I live all-too-close to Royal Oak, which thinks it's Greenwich Village's long lost brother. It's a great town to people watch in---if you're Diane Arbus. There are more freaks strolling the streets of Royal Oak than all the circuses of this country combined. The real estate and homes are more overpriced than Nordstrom's. Royal Oak is a wonderful place, if you're into paying $1,400 a month for a 900 square foot bungalow. $1,700 if you want a bathroom. Royal Oak borders Ferndale, which is like Boy George bordering Clay Aiken.
Off I-275, around Ford Road, is a city called Canton, which is where to go if you ever wondered what Canton, Ohio would look like without the Pro Football Hall of Fame. Canton wasn't founded, it sprouted. Like a weed. Canton is four shopping centers, 10 strip malls, and a Meijer's. If it was a movie, it'd be "The Stepford Wives." No one goes to Canton unless they have a shopping list. You wonder if the residents are only living there because someone has something on them. Canton is as intoxicating as alcohol-free beer.

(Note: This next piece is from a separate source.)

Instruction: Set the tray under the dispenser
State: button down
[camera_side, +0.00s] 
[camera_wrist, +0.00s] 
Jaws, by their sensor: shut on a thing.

Then there's Southfield, which isn't a town, it's one big freeway exchange. People only pass through Southfield because it's on the way to someplace far more fun and interesting. It's the only city around that's so stuck up it named a freeway after itself. Someone should tell them. Southfield has it all, if you're planning on spending no more than an hour. The city has more concrete than Manhattan and less pizazz than Al Gore. Southfield is a perfect place to live if you want to keep your smart, cultured, refined friends away from you.
So...where do YOU live?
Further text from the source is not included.